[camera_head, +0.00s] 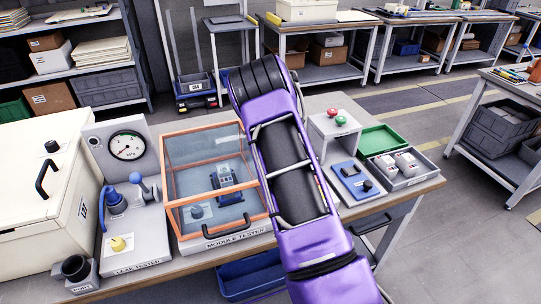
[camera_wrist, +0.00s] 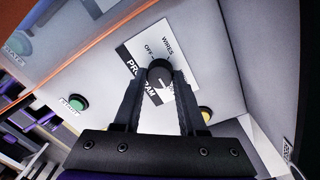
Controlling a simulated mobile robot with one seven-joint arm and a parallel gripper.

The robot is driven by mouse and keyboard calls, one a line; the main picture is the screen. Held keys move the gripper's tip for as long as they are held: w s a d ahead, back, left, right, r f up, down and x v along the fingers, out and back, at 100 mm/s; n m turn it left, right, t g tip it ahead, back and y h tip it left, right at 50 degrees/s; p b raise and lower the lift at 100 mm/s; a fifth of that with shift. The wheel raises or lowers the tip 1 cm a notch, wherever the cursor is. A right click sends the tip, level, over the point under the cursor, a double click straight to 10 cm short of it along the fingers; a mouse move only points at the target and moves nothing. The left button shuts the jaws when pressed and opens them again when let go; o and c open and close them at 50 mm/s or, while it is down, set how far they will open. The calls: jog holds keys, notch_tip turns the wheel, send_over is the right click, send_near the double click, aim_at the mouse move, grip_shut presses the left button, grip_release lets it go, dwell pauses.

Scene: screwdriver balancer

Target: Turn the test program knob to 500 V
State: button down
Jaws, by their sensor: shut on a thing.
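The black test program knob (camera_wrist: 160,71) stands on a white label (camera_wrist: 131,60) marked "PROGRAM", "OFF" and "WIRES" in the wrist view. My gripper (camera_wrist: 159,78) has its two dark fingers closed around the knob's sides. I cannot read a 500 V mark, and the fingers cover part of the label. I cannot tell which setting the knob points to. In the head view my purple arm reaches over the right side of the module tester (camera_head: 235,243) and hides the knob and my gripper.
A green button (camera_wrist: 77,103) and a yellow button (camera_wrist: 205,115) lie on either side of the fingers. The orange-framed clear cover (camera_head: 203,135) stands left of my arm. A stand with red and green buttons (camera_head: 334,136) and a green tray (camera_head: 384,139) are to the right.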

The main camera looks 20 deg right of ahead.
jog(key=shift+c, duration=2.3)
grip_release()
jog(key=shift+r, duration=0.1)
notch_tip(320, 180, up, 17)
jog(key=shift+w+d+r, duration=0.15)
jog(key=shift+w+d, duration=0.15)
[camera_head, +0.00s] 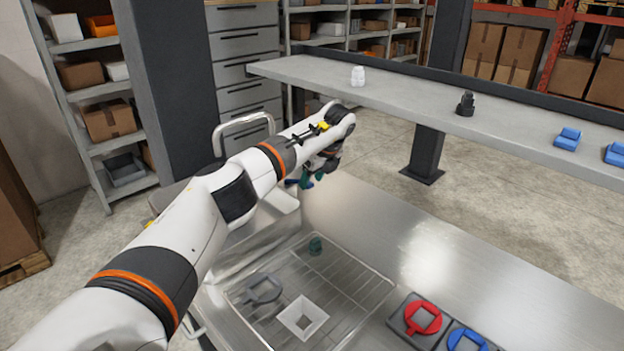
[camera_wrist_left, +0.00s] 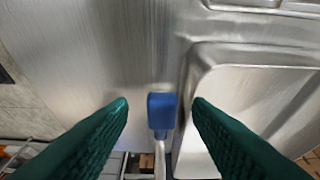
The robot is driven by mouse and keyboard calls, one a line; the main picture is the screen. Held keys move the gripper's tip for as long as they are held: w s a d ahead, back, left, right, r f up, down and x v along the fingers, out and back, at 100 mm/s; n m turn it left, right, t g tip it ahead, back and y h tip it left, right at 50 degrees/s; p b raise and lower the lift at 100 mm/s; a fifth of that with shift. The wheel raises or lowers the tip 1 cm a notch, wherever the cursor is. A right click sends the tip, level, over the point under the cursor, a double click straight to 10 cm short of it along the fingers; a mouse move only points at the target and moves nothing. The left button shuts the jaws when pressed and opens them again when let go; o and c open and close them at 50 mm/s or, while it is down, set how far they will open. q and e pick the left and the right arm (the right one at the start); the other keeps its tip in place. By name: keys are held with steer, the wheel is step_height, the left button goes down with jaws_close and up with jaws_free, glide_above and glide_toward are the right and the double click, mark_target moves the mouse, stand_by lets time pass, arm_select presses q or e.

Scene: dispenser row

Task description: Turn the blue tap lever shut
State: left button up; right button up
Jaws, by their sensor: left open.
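The blue tap lever (camera_wrist_left: 162,108) shows in the left wrist view, with its blue end between my two dark green fingers. A gap shows on each side, so neither finger appears to touch it. A pale metal stem runs below the blue end. My left gripper (camera_head: 308,179) is open at the far end of the metal counter in the head view. My wrist and arm hide most of the tap there, so I cannot make out the lever's angle. My right gripper is in neither view.
A wire rack (camera_head: 345,297) set in the counter (camera_head: 440,260) bears a white square frame (camera_head: 302,316), a grey piece (camera_head: 262,290) and a small green piece (camera_head: 315,246). Red (camera_head: 422,317) and blue (camera_head: 466,340) pieces lie right of it. A raised shelf (camera_head: 410,97) crosses behind.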

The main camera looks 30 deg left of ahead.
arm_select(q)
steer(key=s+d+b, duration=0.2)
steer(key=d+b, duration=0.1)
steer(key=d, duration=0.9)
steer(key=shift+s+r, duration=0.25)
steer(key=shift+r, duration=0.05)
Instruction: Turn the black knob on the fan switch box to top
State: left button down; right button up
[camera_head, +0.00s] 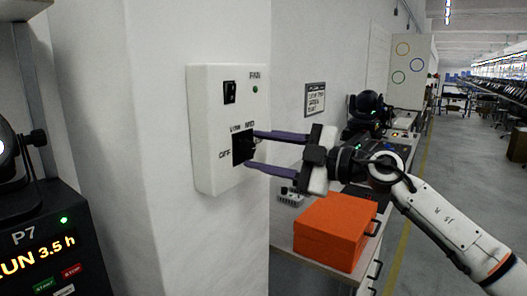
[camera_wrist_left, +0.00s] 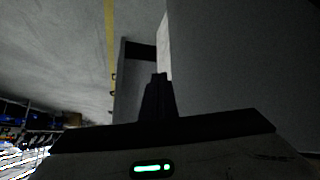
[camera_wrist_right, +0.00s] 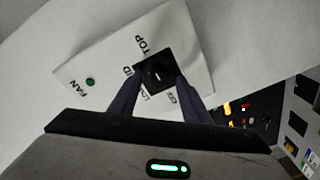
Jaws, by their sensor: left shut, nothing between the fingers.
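The white fan switch box (camera_head: 213,130) hangs on a pillar, with OFF, LOW and MID labels readable in the head view. Its black knob (camera_head: 242,147) is partly behind my right gripper (camera_head: 251,149). In the right wrist view the knob (camera_wrist_right: 158,75) has a small white mark, and TOP is readable beside it; which label the knob points to is unclear. My right gripper (camera_wrist_right: 159,79) has its purple fingers apart, one on each side of the knob; contact is not clear. My left gripper (camera_wrist_left: 159,76) is shut and empty, away from the box.
An orange box (camera_head: 325,232) stands on a bench to the right, below my right forearm. A black machine with a lit display (camera_head: 40,245) is at the lower left. A small sign (camera_head: 316,98) hangs on the wall behind. The aisle (camera_head: 450,180) at the right is open floor.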

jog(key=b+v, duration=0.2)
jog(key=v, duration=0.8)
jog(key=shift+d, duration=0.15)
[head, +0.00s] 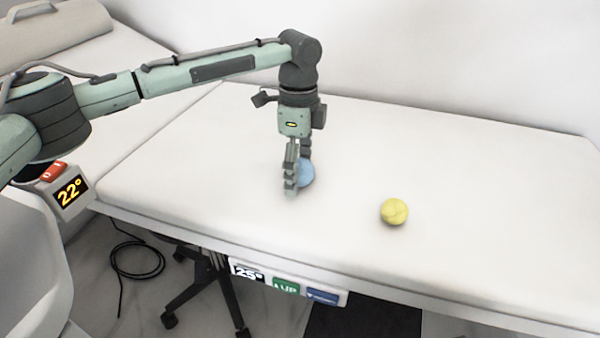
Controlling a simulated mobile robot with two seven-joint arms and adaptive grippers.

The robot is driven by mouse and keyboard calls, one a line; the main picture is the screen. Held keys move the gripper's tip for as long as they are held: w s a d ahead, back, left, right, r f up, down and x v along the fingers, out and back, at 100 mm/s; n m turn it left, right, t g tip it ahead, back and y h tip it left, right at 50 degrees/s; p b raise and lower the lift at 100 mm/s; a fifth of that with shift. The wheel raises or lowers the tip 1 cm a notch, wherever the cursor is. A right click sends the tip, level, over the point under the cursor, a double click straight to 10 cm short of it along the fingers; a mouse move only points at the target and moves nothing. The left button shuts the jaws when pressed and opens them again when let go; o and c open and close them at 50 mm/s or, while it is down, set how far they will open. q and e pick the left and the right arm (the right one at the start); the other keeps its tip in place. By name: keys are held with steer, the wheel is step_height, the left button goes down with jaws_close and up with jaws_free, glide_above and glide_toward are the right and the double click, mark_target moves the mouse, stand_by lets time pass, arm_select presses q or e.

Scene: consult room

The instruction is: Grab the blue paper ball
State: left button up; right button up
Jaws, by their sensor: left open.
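The blue paper ball (307,174) rests on the white padded table. My left gripper (298,178) points straight down at it, with its fingers low beside the ball. The near finger hides the ball's left part, and the other finger shows behind it. The gripper is open, with the ball at least partly between its fingers; whether a finger touches it I cannot tell. My right gripper is not in view.
A yellow paper ball (394,211) lies on the table to the right. The table top (480,190) is otherwise clear. A control panel (287,287) hangs on its front edge. A black wheeled stand (205,285) and a cable (137,260) are on the floor.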

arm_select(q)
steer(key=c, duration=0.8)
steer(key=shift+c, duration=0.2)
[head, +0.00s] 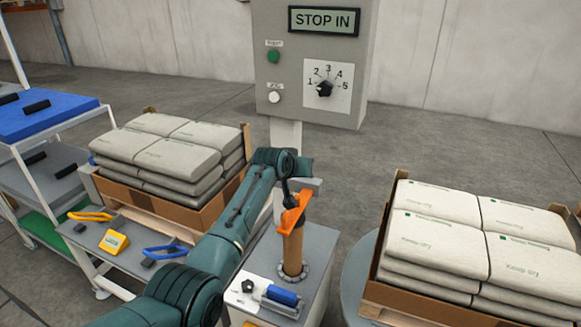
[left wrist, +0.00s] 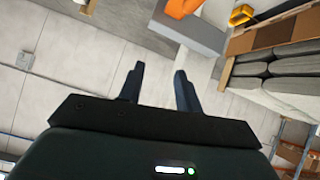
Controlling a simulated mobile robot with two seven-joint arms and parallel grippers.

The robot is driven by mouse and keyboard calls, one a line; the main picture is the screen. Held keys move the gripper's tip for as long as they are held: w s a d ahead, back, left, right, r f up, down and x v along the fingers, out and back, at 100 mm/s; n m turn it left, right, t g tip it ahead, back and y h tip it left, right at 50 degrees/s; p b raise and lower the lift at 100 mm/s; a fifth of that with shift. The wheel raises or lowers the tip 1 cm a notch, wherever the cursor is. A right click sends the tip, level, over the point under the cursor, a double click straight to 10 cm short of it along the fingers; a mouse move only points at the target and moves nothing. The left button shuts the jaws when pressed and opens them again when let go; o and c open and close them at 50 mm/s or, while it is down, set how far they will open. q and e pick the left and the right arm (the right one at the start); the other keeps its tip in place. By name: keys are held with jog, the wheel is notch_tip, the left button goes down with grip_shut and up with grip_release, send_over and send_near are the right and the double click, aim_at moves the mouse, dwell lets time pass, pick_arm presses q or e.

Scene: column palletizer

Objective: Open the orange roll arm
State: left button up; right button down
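The orange roll arm (head: 293,217) lies over the top of an upright brown roll (head: 293,252) on a grey cabinet (head: 315,245). My left arm reaches in from the lower left, and its gripper (head: 287,190) is close to the upper end of the orange arm. The head view does not show whether they touch. In the left wrist view my left gripper (left wrist: 159,85) has its two fingers apart with nothing between them. An orange part (left wrist: 182,8) shows at the top edge there, beyond the fingertips. My right gripper is not in view.
A control panel (head: 265,35) reading "STOP IN" stands behind. Sack pallets stand left (head: 160,150) and right (head: 470,235). The cabinet top holds a blue part (head: 282,296) and a dark knob (head: 248,286). A yellow block (head: 114,241) lies on a low grey table.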

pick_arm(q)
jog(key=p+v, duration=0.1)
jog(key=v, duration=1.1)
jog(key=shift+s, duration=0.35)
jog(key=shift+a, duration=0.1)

__TO DO__
Return the lines of the records that include the string "grippers".

__RESPONSE__
Controlling a simulated mobile robot with two seven-joint arms and adaptive grippers.
Controlling a simulated mobile robot with two seven-joint arms and parallel grippers.

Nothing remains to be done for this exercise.